Back in September of last year – before I went away to Navarra for a couple of months, I completed the task of converting the old byre that’s on our croft, in Field 1 (aka Home Park) – the field that runs from the public road (and Carrick) down to the shore.
For ten years – since we rebuilt the byre in 2009 – it was used as housing for our Welsumer flock of chickens. Then, last year, over the course of the spring and summer, we sold the birds in threes and fours or more. The drinkers, feeders and such like were also sold : on eBay ; by word of mouth ; and by putting up ads in the supermarkets’ community notice boards. Eventually, the old byre fell silent – though not forgotten, not neglected, and not for long.
Denise and I had agreed that we would convert the building to accommodate the remaining sheep (of which, after two sales, we are now down to 10 ewes and 2 wedders). We no longer let them roam around the island in winter – as we’re entitled to, as we’ve lost too many sheep to the numerous hazards – some natural, most man-made. But enclosed on our croft, there’s insufficient natural fodder to see them through the winter and early spring, and feedinig them pellets and hay outdoors is very inefficient : they need more feed because they use more energy outdoors, and a lot gets spoilt by the bad weather. It’s much more economical – and better for the sheep, if they have to option to eat and sleep indoors. In addition, with me away in Navarra, D would not be able to move the sheep around on her own, so we’d agreed that they would be shut in to the shed for two months whilst I was away. With my departure rapidly approaching, I had to set aside other tasks and concentrate on the conversion from chickens to sheep. There would be no changes to the building itself – just the fixtures and fittings.
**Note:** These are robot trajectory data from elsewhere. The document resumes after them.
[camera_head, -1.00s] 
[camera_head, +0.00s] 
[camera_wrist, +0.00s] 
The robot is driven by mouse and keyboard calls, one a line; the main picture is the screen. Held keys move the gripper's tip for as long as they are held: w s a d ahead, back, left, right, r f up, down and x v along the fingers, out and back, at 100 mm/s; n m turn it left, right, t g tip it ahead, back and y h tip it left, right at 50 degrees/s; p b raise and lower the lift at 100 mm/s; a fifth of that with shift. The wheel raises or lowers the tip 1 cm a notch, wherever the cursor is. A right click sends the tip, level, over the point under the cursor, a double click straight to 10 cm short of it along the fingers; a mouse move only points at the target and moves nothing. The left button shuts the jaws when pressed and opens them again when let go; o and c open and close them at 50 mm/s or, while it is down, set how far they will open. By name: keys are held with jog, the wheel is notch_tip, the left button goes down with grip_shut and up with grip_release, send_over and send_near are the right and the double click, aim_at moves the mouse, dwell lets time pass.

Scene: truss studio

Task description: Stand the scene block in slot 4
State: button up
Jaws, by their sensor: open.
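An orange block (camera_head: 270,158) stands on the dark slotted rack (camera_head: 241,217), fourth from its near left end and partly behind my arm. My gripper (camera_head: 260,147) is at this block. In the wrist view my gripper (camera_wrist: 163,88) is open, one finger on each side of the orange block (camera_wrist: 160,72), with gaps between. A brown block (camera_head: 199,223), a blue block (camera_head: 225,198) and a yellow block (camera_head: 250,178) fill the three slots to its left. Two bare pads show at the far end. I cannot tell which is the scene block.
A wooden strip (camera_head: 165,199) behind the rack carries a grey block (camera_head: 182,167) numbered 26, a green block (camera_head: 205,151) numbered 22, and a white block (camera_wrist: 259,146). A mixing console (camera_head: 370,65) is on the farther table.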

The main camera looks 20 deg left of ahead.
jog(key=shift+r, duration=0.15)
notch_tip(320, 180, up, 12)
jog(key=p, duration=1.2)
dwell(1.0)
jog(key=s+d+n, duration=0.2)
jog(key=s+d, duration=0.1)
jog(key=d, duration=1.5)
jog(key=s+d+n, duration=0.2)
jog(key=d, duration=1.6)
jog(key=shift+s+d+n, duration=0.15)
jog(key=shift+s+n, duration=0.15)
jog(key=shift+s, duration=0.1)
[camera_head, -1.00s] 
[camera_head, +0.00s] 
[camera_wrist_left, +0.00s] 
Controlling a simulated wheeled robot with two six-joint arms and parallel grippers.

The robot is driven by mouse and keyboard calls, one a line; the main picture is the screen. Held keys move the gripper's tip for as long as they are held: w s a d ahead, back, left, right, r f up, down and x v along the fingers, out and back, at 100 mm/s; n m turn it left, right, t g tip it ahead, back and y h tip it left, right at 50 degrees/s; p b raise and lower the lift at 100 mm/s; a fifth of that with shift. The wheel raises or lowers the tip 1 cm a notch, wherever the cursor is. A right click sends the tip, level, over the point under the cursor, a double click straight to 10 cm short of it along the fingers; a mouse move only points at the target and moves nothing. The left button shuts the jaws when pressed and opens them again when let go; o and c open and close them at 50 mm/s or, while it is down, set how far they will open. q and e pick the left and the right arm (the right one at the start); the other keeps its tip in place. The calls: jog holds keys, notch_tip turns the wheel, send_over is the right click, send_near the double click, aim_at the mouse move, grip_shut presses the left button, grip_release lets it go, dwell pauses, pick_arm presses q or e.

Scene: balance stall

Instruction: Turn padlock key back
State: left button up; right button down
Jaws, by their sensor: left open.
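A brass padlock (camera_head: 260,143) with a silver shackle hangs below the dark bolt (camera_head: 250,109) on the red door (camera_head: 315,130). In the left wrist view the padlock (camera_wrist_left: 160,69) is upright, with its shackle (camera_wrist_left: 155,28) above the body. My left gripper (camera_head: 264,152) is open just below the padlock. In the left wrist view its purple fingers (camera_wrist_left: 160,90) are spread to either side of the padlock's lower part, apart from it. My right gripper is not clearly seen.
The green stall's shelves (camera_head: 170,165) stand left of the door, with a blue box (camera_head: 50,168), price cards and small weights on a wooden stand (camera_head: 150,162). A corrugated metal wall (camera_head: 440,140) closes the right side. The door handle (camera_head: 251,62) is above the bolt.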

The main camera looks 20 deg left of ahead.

After 15 years of progressive refinements to our poultry set-up and routines, it seemed that we’d pretty much got it right, so the first task was to make notes and take photos, just in case we – or perhaps eventually someone who comes after us – wants to keep poultry here again. The detailed photos, sketches and notes were made during the summer, but before I started dismantling the fittings and fixtures, I took one last set of photos. Then, after dismantling everything, I loaded the timber and hardware onto the trailer to take home for sorting into material that could be re-used or recycled, some timber to be used as fuel for our living room stove, and a relatively small balance to be disposed of along with an accumulation of old pallets and other scrap timbers, spoilt hay and the such like : and quite a fire it was!
The next stage was to create two new ‘fixtures’. At one end of the shed, a manger for hay, and at the other end a T-shaped arrangement from which could be hung three big plastic feed troughs (used for sheep pellets). Both ‘fixtures’ were built entirely with timber and screws recycled from the old poultry fixtures (perch rails, feed troughs and nesting boxes). The new fixtures (like the old perch rails and nesting boxes) are suspended by wires attached to the roof trusses : this is to deter rats.
The day after my return from Navarra, the sheep were let out of the shed to graze Home Park. A week or so ago, with that field grazed out, I led the sheep across the road into Field 2. That field hasn’t been grazed since early summer, so there’s plenty of grass still to eat : even if it’s not as nutritious as in summer, the sheep seem to prefer it to the hay, and they are even leaving some of their sheep nuts ration, too.